A Mathematical Model of Surfactant Spontaneous Imbibition in a Tight Oil Matrix with Diffusion and Adsorption.

Abstract

Surfactants can significantly improve the oil recovery of spontaneous imbibition (SI) in unconventional oil reservoirs, but mathematical modeling of surfactant SI for displacing oil in a tight matrix is challenging because of its complex mechanism. Considering the mechanisms of surfactant diffusion and adsorption, the flow equation for the SI of surfactant solution into an oil-saturated capillary is derived, and the dynamic capillary pressure and surfactant concentration during the SI process are characterized. Then, based on the pore size distribution of the pores in a tight matrix, a core-scale mathematical model for SI of surfactant solution into an oil-saturated tight matrix is developed and validated with experimental data from the literature.

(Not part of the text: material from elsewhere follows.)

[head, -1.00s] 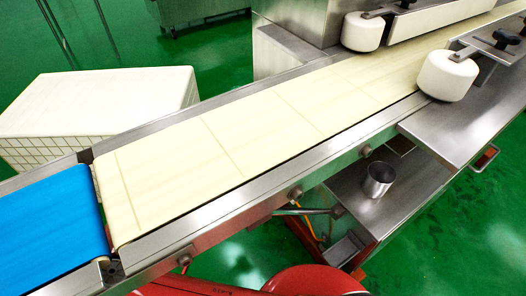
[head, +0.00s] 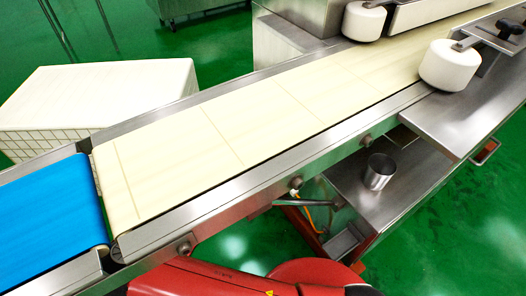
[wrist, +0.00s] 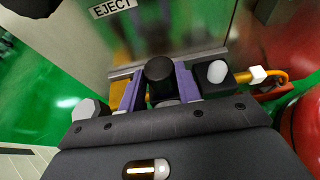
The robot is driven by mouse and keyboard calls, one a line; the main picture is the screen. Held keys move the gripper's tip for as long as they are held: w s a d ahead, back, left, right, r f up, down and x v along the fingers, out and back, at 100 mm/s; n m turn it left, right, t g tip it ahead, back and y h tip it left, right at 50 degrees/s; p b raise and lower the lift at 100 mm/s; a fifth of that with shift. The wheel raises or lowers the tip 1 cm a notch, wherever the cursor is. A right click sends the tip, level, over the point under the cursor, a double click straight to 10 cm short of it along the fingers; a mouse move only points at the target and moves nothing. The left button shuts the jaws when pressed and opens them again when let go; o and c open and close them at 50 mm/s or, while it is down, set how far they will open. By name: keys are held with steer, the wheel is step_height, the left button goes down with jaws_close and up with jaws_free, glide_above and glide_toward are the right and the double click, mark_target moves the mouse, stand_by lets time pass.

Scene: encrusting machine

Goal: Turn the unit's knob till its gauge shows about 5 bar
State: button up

The results show that surfactant adsorption can increase the product of interfacial tension and the cosine of the contact angle, and the increased capillary pressure in pores leads to a faster imbibition rate. A surfactant with a high adsorption and desorption rate on the water-solid interface and diffusion ability will lead to a higher oil production rate by SI in unconventional oil reservoirs. The proposed model is beneficial for modeling the dynamic process of surfactant SI and screening suitable surfactants for enhanced oil recovery in unconventional reservoirs.